Entre 1956 et 2011, les régimes de Bourguiba et de Ben Ali n’ont pas été des exemples en matière de respect de l’État de droit. Si la Loi fondamentale de 1959 garantissait un ensemble de libertés publiques et personnelles, un renvoi à la loi permettait au législateur de vider ces droits de leur substance[2].

Dans certains cas, le pouvoir violait une norme et l’inscrivait par la suite dans le droit. Par exemple, la première configuration du régime était de type présidentiel : l’exécutif était dirigé par le chef de l’État qui présidait un conseil de secrétaires d’État.
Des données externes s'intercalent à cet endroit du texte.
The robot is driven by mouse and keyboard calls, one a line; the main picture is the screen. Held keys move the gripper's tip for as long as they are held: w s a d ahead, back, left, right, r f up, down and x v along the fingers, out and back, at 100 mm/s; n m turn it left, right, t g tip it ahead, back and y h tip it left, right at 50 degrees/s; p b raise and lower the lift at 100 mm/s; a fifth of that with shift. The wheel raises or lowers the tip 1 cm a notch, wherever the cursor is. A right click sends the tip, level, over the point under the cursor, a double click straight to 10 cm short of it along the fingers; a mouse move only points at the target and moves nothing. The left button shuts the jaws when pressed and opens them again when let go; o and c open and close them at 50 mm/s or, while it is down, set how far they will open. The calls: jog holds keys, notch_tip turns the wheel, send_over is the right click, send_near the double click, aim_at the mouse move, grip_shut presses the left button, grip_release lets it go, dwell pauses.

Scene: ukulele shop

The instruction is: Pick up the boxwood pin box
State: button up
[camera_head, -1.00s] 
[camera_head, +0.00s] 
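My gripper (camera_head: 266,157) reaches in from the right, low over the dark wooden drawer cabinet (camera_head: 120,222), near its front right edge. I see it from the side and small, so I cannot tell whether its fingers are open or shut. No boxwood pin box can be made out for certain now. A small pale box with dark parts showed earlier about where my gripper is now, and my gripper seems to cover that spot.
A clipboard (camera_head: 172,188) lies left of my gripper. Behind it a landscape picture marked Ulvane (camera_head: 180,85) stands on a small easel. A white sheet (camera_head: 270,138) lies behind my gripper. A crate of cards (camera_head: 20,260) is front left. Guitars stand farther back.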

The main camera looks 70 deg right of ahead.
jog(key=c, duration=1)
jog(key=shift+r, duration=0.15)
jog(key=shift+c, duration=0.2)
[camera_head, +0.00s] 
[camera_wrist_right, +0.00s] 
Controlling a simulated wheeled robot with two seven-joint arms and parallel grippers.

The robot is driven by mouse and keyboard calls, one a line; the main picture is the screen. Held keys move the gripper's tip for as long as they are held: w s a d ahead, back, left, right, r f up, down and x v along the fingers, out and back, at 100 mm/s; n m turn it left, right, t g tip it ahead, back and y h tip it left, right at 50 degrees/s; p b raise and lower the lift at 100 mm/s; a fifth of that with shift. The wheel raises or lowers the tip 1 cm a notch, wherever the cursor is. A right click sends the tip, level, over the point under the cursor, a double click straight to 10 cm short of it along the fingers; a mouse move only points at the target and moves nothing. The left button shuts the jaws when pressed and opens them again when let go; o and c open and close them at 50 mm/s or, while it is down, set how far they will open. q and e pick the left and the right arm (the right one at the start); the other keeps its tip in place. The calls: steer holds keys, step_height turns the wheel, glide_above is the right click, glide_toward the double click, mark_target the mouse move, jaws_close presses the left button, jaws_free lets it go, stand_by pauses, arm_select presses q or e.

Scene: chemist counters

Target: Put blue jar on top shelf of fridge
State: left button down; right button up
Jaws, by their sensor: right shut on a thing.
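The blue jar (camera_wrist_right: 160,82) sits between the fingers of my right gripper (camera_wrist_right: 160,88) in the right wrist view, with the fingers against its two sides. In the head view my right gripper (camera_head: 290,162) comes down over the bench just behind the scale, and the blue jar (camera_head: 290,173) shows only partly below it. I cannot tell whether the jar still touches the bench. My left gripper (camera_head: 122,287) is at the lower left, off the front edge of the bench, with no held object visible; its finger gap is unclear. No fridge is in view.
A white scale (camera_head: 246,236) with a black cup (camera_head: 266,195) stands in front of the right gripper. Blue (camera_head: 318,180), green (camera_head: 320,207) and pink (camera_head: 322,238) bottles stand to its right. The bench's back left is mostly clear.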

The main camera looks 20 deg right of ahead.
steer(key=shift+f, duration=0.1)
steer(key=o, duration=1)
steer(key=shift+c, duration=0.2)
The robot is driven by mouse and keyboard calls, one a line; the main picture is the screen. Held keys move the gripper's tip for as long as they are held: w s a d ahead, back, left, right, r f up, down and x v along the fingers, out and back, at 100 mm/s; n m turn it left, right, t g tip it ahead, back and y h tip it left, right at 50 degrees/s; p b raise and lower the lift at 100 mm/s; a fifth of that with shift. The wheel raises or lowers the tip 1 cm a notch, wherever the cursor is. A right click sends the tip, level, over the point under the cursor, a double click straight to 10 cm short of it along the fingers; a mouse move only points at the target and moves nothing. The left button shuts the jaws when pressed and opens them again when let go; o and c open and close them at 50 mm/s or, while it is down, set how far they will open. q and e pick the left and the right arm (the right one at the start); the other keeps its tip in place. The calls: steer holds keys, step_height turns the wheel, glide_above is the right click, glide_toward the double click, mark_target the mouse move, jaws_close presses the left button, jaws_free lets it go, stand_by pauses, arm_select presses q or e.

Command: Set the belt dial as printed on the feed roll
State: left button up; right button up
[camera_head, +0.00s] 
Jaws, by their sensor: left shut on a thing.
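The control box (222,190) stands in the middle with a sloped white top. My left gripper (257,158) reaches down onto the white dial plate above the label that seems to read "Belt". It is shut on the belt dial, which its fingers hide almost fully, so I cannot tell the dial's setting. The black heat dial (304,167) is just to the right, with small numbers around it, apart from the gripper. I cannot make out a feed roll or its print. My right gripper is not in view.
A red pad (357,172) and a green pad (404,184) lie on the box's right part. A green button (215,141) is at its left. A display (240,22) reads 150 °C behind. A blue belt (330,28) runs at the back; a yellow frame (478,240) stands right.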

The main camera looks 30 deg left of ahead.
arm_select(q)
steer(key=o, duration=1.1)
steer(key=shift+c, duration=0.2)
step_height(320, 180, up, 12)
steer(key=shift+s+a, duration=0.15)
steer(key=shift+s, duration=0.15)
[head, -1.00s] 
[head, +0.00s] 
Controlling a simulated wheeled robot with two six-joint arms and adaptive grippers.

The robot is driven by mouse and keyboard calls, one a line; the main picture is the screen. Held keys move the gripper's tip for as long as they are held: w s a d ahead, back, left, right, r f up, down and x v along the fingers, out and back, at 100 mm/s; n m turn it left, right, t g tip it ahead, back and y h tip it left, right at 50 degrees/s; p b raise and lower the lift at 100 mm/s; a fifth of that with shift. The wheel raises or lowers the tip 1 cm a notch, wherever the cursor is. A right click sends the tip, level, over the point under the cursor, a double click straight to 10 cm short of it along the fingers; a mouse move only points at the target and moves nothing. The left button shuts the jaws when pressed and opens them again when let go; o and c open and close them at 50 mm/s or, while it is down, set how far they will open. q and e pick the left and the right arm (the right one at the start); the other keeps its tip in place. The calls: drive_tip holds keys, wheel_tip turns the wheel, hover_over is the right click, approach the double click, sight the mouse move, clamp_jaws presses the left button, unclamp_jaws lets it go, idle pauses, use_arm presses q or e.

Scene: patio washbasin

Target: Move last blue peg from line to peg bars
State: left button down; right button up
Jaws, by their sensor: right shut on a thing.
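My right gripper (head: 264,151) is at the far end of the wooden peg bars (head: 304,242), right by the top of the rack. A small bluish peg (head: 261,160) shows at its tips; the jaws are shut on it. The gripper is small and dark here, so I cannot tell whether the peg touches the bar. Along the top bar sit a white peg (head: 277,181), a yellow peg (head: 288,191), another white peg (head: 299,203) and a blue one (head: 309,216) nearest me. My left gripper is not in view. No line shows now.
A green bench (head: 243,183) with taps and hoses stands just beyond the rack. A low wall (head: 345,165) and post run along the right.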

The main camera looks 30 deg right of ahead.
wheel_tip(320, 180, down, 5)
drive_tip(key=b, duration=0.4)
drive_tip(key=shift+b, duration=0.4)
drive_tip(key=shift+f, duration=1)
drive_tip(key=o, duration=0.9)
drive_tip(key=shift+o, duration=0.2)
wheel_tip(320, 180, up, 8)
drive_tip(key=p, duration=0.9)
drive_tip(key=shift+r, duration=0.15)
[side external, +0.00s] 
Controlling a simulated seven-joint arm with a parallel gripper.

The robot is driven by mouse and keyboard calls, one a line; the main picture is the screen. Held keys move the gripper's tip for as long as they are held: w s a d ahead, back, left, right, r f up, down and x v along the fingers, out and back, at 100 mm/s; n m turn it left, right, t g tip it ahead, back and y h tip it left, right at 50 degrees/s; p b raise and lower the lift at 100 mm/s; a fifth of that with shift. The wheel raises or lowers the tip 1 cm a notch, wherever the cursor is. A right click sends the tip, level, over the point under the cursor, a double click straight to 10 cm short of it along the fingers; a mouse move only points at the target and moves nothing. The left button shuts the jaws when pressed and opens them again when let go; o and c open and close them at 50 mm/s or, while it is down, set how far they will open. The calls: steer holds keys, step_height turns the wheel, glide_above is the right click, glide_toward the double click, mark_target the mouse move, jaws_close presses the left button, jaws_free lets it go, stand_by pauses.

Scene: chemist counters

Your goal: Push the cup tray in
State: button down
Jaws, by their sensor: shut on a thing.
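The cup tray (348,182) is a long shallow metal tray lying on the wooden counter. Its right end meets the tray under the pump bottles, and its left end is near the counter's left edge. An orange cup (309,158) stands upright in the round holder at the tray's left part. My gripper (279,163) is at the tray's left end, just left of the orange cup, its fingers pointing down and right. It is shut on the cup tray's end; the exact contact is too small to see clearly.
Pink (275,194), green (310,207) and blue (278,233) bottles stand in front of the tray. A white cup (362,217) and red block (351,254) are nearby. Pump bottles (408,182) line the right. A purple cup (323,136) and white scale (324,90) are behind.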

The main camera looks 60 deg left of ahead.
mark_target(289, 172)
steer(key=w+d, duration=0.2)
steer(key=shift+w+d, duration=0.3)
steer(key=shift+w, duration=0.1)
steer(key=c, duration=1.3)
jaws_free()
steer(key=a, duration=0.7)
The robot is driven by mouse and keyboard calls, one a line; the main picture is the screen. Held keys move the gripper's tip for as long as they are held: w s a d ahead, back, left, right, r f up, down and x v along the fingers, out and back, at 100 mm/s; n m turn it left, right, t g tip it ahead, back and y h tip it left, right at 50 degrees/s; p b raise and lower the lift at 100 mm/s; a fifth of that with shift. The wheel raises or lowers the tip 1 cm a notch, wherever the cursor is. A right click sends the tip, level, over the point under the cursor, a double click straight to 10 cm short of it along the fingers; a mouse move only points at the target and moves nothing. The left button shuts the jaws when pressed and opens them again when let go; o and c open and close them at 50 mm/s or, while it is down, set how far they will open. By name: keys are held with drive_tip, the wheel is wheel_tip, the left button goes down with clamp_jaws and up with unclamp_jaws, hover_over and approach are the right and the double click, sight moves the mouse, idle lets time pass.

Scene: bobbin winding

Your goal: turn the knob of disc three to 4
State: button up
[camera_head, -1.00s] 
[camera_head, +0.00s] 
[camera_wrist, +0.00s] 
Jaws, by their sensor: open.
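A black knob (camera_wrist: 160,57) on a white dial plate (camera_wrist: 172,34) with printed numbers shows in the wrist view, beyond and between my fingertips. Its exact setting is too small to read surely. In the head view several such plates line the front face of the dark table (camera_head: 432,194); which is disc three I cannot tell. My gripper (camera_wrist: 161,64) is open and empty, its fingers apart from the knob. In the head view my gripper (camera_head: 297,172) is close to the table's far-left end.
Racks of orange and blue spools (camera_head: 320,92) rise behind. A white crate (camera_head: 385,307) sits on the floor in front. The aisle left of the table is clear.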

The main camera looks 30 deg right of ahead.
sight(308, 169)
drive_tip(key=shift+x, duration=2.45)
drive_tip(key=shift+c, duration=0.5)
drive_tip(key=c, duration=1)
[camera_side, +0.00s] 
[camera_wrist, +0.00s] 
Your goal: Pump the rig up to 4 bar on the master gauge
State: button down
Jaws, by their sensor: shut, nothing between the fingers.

La fonction de Premier ministre n’était pas prévue et il a fallu attendre la révision constitutionnelle de 1976 pour que la Loi fondamentale intègre ce poste pourtant déjà occupé par Bahi Ladgham puis Hédi Nouira.

Politique des «taalimet»

Après le coup d’État de 1987, Zine El Abidine Ben Ali fait de « l’État du droit et des institutions » (dawlat al qanun wal mouassasset) un leitmotiv. La politologue française Béatrice Hibou[3] rappelle que les billets de 10 dinars émis en 1994 portaient cette inscription. Au-delà de l’anecdote, la chercheuse a étudié le rapport qu’elle qualifie d’aléatoire, qu’entretient le pouvoir avec le droit. Alors que des mécanismes sont mis en place pour s’assurer du respect de la norme par l’État (jugements du Tribunal administratif, création du Conseil constitutionnel), ceux-ci sont contrebalancés par un ensemble de comportements et pratiques (discours présidentiels ayant force de loi avant le moindre travail législatif, renversement de la hiérarchie des normes, déresponsabilisation des agents administratifs). L’universitaire note également l’appétence des autorités pour les taalimet (instructions), des consignes non écrites permettant de s’affranchir de la règle de droit. Qu’il s’agisse d’une annonce du Chef de l’État qui entre en vigueur sans la publication du moindre décret ou du refus non motivé d’un agent d’accéder à la demande légitime d’un citoyen, les taalimet sapent les fondements de l’État de droit.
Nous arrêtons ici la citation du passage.